Google, Microsoft, and Yahoo issued a public statement via the trade organization, “Reform Government Surveillance,” supporting a bill before the New York State legislature that would prohibit the use of geofence and reverse keyword warrants. The bill, known as The Reverse Location Search Prohibition Act (Assembly Bill A84A), would ban law enforcement use of two of the most invasive and constitutionally questionable warrant types in use today.

Geofence warrants allow police to select a geographic zone — a few blocks in a crowded city, for example — and require a company (usually Google) to produce data about all the users who were in that zone during a specified time — usually when a crime allegedly occurred.

Reverse keyword warrants involve a search company disclosing to police identifying information on all users who searched for a specific term or phrase — often the name or address of a crime victim.

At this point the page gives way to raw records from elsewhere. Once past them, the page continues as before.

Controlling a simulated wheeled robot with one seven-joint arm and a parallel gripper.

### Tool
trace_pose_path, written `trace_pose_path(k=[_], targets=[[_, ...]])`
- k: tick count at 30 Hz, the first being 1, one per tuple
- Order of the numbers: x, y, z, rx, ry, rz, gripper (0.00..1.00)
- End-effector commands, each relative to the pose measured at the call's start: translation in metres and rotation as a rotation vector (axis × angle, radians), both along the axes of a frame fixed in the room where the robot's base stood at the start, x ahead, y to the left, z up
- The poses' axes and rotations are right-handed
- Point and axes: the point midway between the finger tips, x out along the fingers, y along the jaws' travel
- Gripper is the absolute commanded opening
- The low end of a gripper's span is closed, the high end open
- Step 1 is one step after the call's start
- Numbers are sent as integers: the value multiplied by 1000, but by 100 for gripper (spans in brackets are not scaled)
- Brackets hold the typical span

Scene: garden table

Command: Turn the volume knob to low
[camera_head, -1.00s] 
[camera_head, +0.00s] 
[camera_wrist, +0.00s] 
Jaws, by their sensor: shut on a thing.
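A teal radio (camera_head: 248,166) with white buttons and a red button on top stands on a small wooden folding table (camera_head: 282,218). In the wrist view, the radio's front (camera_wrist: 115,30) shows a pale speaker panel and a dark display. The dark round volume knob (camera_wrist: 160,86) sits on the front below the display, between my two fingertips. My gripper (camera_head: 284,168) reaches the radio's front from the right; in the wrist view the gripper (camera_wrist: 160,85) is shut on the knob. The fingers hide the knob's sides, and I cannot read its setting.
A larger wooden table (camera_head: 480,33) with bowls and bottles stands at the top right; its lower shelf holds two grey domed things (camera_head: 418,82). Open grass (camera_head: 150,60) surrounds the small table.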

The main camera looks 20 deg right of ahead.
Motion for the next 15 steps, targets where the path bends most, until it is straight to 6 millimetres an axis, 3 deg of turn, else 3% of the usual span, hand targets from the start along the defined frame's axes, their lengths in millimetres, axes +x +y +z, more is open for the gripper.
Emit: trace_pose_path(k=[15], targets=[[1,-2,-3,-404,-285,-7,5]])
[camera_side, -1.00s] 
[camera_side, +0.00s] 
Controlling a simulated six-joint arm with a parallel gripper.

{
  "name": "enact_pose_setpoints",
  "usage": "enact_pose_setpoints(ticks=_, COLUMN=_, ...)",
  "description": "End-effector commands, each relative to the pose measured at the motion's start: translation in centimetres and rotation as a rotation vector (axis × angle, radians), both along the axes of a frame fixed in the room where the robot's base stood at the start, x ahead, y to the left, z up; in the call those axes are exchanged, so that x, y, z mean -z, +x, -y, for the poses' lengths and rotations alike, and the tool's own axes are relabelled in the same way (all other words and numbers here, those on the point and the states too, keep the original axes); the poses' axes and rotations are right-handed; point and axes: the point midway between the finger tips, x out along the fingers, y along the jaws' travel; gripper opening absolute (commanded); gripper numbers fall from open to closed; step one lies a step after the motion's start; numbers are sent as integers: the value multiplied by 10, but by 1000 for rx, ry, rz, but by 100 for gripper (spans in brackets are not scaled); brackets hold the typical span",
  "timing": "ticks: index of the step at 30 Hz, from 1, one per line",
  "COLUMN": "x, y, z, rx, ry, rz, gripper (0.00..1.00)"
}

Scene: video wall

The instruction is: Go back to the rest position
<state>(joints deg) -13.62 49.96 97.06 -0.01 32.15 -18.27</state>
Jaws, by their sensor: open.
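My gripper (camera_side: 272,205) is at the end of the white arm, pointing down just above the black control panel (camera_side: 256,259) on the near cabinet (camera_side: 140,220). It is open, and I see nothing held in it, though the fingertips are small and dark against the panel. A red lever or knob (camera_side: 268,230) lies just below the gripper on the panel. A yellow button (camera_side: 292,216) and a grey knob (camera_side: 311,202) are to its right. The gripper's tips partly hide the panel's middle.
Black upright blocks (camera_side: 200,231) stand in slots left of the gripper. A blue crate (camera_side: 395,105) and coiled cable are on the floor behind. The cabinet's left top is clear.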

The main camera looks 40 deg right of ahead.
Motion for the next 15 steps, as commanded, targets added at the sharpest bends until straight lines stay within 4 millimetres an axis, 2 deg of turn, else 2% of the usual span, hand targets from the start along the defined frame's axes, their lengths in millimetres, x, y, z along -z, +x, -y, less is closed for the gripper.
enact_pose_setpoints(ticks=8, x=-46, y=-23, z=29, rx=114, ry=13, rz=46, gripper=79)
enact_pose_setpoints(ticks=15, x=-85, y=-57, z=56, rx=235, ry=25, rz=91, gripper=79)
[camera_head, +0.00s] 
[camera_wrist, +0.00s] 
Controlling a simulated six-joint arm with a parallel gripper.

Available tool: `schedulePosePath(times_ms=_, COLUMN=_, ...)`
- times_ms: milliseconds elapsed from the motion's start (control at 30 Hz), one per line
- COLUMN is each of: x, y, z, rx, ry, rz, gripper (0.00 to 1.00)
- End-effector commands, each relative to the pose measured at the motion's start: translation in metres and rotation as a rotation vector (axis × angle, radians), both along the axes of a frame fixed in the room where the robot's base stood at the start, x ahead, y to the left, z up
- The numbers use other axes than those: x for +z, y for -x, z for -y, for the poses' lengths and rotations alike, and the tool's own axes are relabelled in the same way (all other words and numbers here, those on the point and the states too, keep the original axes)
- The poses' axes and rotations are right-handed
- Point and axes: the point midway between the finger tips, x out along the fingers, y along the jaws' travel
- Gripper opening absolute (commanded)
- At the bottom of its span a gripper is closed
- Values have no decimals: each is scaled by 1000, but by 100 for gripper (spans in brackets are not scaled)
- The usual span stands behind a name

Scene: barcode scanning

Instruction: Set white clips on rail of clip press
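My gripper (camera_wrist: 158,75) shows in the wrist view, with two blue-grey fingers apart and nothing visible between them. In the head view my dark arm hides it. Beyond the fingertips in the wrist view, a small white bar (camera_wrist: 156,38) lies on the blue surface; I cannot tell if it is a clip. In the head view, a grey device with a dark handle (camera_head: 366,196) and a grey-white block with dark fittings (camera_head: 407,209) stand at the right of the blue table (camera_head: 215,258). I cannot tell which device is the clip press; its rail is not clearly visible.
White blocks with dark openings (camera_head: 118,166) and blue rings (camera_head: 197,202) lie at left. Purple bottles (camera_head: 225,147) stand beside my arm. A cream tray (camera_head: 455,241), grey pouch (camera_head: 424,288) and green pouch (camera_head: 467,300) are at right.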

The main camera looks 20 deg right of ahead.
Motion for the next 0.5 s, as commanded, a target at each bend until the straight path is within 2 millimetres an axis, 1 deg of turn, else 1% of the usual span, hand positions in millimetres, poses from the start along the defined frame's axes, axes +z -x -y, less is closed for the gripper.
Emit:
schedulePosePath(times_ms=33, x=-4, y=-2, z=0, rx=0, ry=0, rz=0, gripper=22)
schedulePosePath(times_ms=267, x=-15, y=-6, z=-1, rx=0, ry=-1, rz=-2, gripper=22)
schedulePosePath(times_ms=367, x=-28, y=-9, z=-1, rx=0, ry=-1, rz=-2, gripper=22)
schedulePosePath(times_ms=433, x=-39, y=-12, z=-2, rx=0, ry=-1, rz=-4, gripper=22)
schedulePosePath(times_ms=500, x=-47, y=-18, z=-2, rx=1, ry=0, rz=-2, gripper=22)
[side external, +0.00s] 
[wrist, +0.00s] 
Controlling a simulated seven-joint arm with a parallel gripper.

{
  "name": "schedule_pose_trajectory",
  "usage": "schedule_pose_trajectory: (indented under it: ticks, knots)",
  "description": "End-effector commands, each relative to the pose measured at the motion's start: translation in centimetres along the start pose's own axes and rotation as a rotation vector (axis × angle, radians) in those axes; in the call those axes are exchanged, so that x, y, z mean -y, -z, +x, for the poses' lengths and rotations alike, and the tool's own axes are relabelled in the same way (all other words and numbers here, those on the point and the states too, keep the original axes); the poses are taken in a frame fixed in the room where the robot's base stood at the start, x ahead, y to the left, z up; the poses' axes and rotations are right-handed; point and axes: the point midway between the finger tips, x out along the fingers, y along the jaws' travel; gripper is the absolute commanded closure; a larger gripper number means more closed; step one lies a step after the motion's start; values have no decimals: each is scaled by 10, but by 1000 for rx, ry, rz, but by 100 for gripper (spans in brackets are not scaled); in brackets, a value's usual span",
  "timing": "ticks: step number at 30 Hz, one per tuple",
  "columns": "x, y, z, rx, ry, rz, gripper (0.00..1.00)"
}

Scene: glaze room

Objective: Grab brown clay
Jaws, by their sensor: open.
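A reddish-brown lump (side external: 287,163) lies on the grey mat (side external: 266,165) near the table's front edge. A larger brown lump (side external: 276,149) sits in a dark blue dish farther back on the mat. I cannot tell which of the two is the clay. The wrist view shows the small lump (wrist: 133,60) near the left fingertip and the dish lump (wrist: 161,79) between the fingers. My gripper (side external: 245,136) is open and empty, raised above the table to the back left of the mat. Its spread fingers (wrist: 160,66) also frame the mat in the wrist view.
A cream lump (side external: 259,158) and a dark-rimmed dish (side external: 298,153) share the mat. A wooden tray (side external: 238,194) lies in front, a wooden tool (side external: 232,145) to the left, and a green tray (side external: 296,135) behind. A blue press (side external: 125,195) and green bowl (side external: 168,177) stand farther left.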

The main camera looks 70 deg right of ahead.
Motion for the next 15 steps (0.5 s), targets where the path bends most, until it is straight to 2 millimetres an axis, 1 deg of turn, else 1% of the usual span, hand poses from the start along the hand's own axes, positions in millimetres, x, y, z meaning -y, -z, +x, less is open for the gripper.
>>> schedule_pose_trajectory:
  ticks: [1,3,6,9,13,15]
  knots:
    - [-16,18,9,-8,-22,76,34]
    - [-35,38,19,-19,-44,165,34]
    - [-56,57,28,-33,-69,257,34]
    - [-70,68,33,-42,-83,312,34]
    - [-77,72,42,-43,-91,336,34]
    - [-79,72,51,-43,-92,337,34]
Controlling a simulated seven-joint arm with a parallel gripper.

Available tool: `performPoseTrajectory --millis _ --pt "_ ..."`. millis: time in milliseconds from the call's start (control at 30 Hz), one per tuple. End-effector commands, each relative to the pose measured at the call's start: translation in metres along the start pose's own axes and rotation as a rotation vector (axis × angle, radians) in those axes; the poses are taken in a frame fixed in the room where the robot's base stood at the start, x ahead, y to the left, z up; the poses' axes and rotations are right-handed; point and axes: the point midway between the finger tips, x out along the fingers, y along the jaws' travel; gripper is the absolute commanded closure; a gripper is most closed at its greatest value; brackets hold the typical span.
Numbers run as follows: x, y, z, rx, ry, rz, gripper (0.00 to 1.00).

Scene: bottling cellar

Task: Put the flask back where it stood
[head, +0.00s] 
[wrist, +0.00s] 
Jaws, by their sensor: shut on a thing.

Both warrant types are essentially fishing expeditions that return historically private information about persons who unwittingly disclose it and do so in apparent violation of the particularity requirement of the Fourth Amendment. However, because such warrants are often only used to identify possible suspects, and not to obtain actionable evidence for use in court, most people who are affected by such warrants are never apprised of their existence and thus never challenge them.

Police are becoming more reliant on such tools however, with such requests numbering in the hundreds of thousands each year, as Criminal Legal News has previously reported.

Lest anyone be fooled by the sudden apparent benevolence of these tech giants who are supporting this legislation, understand that it makes business sense for them to do so. Processing such warrants provides no additional income, yet compliance is required by law. And, if current trends continue, the costs involved with responding to these requests will spiral out of control.

The reason that law enforcement is requesting such data is because companies are collecting it. It’s kind of like complaining when an army of Pooh Bears raids your house after you told everyone you had the largest stockpile of honey in existence. Tech giants don’t really want to protect your privacy; they would stop collecting the data if that were the goal. Rather, they just want the police to stop asking them for it. It sounds as though they want to have their honey and eat it too.